Tensions flare between Thailand's police and powerful Buddhist sect

Buddhist monks pray at Wat Phra Dhammakaya during a ceremony on Makha Bucha Day in Pathum Thani province, north of Bangkok on Feb  22, 2016.
Buddhist monks pray at Wat Phra Dhammakaya during a ceremony on Makha Bucha Day in Pathum Thani province, north of Bangkok on Feb 22, 2016.PHOTO: REUTERS

BANGKOK (AFP) - Tensions between the Thai police and a powerful Buddhist sect have spiked this week after an arrest warrant was issued for an abbot at the centre of an alleged multimillion-dollar scandal.

The controversy over the wealthy Dhammakaya temple, which is renowned for its influential allies and colourful displays of mass devotion, has revived fears over the state of Buddhism in a nation where 95 per cent of the population adhere to the faith.

The kingdom's Buddhist clergy has been mired in controversies ranging from allegations of undeclared gifts of luxury cars to sex and drugs scandals.

Critics say the Dhammakaya temple is closely linked to Thaksin Shinawatra, the billionaire former premier at the heart of the country's political rupture.

They accuse it of trying to dominate the Thai faith with prosperity theology style teachings that promote donations in return for good karma.
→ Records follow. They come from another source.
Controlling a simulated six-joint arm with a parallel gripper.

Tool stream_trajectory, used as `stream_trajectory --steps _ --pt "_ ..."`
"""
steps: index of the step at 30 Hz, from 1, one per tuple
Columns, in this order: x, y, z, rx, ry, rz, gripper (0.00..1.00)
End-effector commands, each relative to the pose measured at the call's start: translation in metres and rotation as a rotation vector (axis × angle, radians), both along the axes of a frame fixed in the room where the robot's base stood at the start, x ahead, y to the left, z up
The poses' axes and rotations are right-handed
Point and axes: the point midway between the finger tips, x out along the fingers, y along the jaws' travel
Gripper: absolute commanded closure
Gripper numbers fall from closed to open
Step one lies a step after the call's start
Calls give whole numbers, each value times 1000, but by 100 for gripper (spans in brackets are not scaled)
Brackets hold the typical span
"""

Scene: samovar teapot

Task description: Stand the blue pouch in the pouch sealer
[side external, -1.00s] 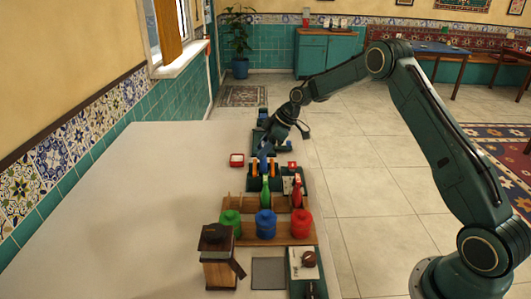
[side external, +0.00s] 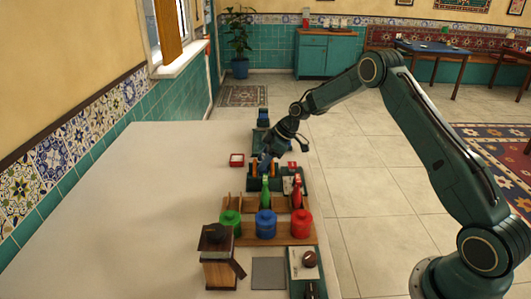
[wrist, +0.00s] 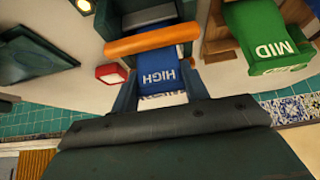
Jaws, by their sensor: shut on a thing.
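My gripper (side external: 268,155) is shut on the blue pouch, with a finger on each side of it in the wrist view (wrist: 160,88). The blue pouch (wrist: 163,68) bears the word HIGH and is tilted down from the wrist. In the side view it is small, mostly hidden behind my gripper and the orange parts. The pouch sealer (side external: 262,184) is dark with orange upright parts. In the wrist view its orange bar (wrist: 152,42) lies across the pouch's far end. I cannot tell whether the pouch rests in the sealer or touches its floor.
A green pouch (wrist: 265,38) marked MID stands close by, with a red one (side external: 297,194) beside it. Wooden racks with green, blue and red jars stand nearer the camera. A small red box (side external: 237,160) lies left of the sealer. The table's left half is clear.

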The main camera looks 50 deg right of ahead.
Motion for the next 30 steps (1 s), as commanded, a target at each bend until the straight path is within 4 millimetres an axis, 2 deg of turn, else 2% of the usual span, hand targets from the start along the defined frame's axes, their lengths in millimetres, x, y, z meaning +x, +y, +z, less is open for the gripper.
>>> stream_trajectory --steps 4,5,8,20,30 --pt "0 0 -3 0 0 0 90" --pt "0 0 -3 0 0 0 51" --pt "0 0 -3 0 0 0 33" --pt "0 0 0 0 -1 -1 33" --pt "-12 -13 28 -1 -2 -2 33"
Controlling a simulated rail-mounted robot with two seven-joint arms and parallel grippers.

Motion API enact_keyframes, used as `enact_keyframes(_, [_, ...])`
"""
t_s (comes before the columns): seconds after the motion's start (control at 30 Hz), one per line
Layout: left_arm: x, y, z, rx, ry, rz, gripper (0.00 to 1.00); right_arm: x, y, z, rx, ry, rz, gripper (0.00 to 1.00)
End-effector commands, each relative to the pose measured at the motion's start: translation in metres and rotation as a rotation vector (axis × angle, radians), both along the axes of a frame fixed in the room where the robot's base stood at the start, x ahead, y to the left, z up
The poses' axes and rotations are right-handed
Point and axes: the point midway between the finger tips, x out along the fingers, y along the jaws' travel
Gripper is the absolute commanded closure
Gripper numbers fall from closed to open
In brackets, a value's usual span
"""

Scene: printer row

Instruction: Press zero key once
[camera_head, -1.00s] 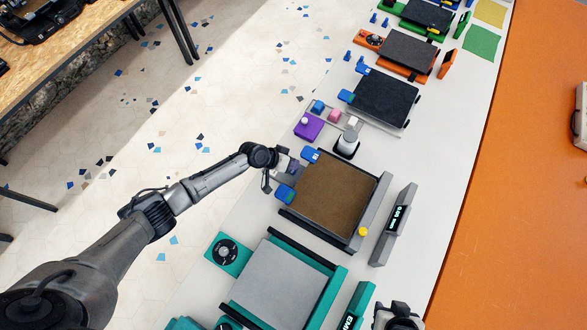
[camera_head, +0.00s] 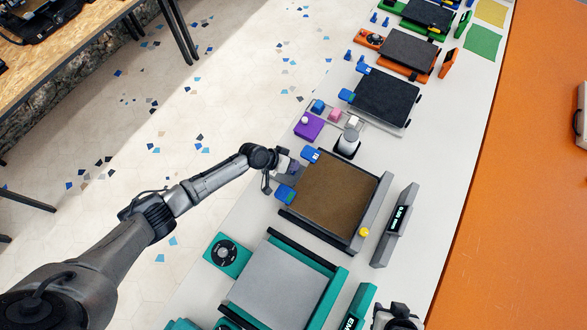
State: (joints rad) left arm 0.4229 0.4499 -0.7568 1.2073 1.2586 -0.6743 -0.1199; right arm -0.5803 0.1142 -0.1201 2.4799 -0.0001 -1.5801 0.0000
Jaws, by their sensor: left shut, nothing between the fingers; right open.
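A brown-plated printer bed (camera_head: 335,195) with a grey frame stands in the middle of the table. I cannot make out a key marked zero at this size. My left gripper (camera_head: 284,168) is shut and empty at the bed's left edge, between two blue blocks, the upper one (camera_head: 311,155) and the lower one (camera_head: 285,194). It hides what lies under it, and I cannot tell whether it touches anything. A grey display unit (camera_head: 395,226) with small lit text stands right of the bed. My right gripper (camera_head: 398,318) is open at the bottom edge, partly out of view.
A teal printer bed (camera_head: 278,285) with a round dial (camera_head: 225,252) lies nearer. A purple block (camera_head: 309,127) and a small upright grey device (camera_head: 347,143) stand beyond the brown bed. Black beds (camera_head: 386,97) follow further back.

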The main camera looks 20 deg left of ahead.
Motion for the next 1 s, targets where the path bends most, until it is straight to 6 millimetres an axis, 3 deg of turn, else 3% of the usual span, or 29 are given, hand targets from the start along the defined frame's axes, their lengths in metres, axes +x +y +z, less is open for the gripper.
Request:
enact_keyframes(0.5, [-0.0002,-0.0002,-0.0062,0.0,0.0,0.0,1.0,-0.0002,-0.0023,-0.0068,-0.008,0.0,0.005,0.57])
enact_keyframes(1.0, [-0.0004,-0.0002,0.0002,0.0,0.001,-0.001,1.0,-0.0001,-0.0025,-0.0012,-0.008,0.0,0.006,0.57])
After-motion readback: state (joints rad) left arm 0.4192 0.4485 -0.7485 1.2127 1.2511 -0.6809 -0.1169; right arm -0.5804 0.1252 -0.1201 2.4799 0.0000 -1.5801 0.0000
A court late on Tuesday issued an arrest warrant for Phra Dhammachayo, who has failed to report to police over accusations he received illegal donations worth 1.2 billion baht that had been embezzled from a cooperative bank.

The temple, which boasts a sprawling and futuristic headquarters in northern Bangkok, refutes the allegations and insists the 72-year-old abbot is too sick to report to the authorities.

But that has not dimmed fears of a showdown between police and the temple, which says it has millions of supporters, some of whom clashed with soldiers in February.

"We regret that the authority has issued the arrest warrant... but Dhammakaya disciples do not want to use mob rule over rule of law," Mr Ong-art Dhamnitha, a representative of the sect's followers, told reporters Wednesday.

Last April, the Dhammakaya temple returned some US$20 million given by a company executive later accused of embezzling the cash.

It says the money was received in good faith and without knowledge of the executive's crime.

The temple defends itself against its theological critics saying it provides a modern and accessible form of Buddhism.

Investigators say the abbot has to surrender by May 26 to hear charges of money laundering and handling stolen money, which carry up to 20 years' jail.

The chief of Thailand's Department of Special Investigations said he was keen to avoid a confrontation.

"There is no need to bring forces to the temple as it might spark a conflict. If he (the abbot) still does not come, we will meet to find further measures," Mr Paisit Wongmeuang said on Tuesday.